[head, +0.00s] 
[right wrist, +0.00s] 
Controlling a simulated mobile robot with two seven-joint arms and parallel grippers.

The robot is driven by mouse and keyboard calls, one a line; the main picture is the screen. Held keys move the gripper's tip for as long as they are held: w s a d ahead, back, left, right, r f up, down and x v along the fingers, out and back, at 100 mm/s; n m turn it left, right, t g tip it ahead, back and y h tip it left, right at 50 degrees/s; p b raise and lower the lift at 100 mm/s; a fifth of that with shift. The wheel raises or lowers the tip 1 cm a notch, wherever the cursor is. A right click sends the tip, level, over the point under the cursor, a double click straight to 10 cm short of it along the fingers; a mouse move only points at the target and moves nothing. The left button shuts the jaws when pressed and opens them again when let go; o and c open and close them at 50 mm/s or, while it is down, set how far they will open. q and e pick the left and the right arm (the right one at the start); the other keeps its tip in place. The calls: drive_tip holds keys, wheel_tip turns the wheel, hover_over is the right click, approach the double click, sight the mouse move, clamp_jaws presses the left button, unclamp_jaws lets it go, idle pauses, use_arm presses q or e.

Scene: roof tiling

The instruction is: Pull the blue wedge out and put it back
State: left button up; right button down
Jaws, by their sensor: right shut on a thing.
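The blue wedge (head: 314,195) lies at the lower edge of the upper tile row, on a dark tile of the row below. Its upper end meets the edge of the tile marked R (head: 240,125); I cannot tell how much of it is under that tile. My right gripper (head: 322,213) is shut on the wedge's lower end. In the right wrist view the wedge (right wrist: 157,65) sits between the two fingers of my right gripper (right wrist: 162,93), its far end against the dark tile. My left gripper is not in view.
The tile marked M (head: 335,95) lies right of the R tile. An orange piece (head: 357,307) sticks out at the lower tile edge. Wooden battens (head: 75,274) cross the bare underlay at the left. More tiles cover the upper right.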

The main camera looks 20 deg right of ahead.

> What you have to do
Take the listing above and set it down exactly.

> Exercise response
[head, +0.00s] 
[right wrist, +0.00s] 
Controlling a simulated mobile robot with two seven-joint arms and parallel grippers.

The robot is driven by mouse and keyboard calls, one a line; the main picture is the screen. Held keys move the gripper's tip for as long as they are held: w s a d ahead, back, left, right, r f up, down and x v along the fingers, out and back, at 100 mm/s; n m turn it left, right, t g tip it ahead, back and y h tip it left, right at 50 degrees/s; p b raise and lower the lift at 100 mm/s; a fifth of that with shift. The wheel raises or lowers the tip 1 cm a notch, wherever the cursor is. A right click sends the tip, level, over the point under the cursor, a double click straight to 10 cm short of it along the fingers; a mouse move only points at the target and moves nothing. The left button shuts the jaws when pressed and opens them again when let go; o and c open and close them at 50 mm/s or, while it is down, set how far they will open. q and e pick the left and the right arm (the right one at the start); the other keeps its tip in place. The calls: drive_tip holds keys, wheel_tip turns the wheel, hover_over is the right click, approach the double click, sight the mouse move, clamp_jaws presses the left button, unclamp_jaws lets it go, idle pauses, use_arm presses q or e.

Scene: roof tiling

The instruction is: Pull the blue wedge out and put it back
State: left button up; right button down
Jaws, by their sensor: right shut on a thing.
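The blue wedge (head: 314,195) lies at the lower edge of the upper tile row, on a dark tile of the row below. Its upper end meets the edge of the tile marked R (head: 240,125); I cannot tell how much of it is under that tile. My right gripper (head: 322,213) is shut on the wedge's lower end. In the right wrist view the wedge (right wrist: 157,65) sits between the two fingers of my right gripper (right wrist: 162,93), its far end against the dark tile. My left gripper is not in view.
The tile marked M (head: 335,95) lies right of the R tile. An orange piece (head: 357,307) sticks out at the lower tile edge. Wooden battens (head: 75,274) cross the bare underlay at the left. More tiles cover the upper right.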

The main camera looks 20 deg right of ahead.

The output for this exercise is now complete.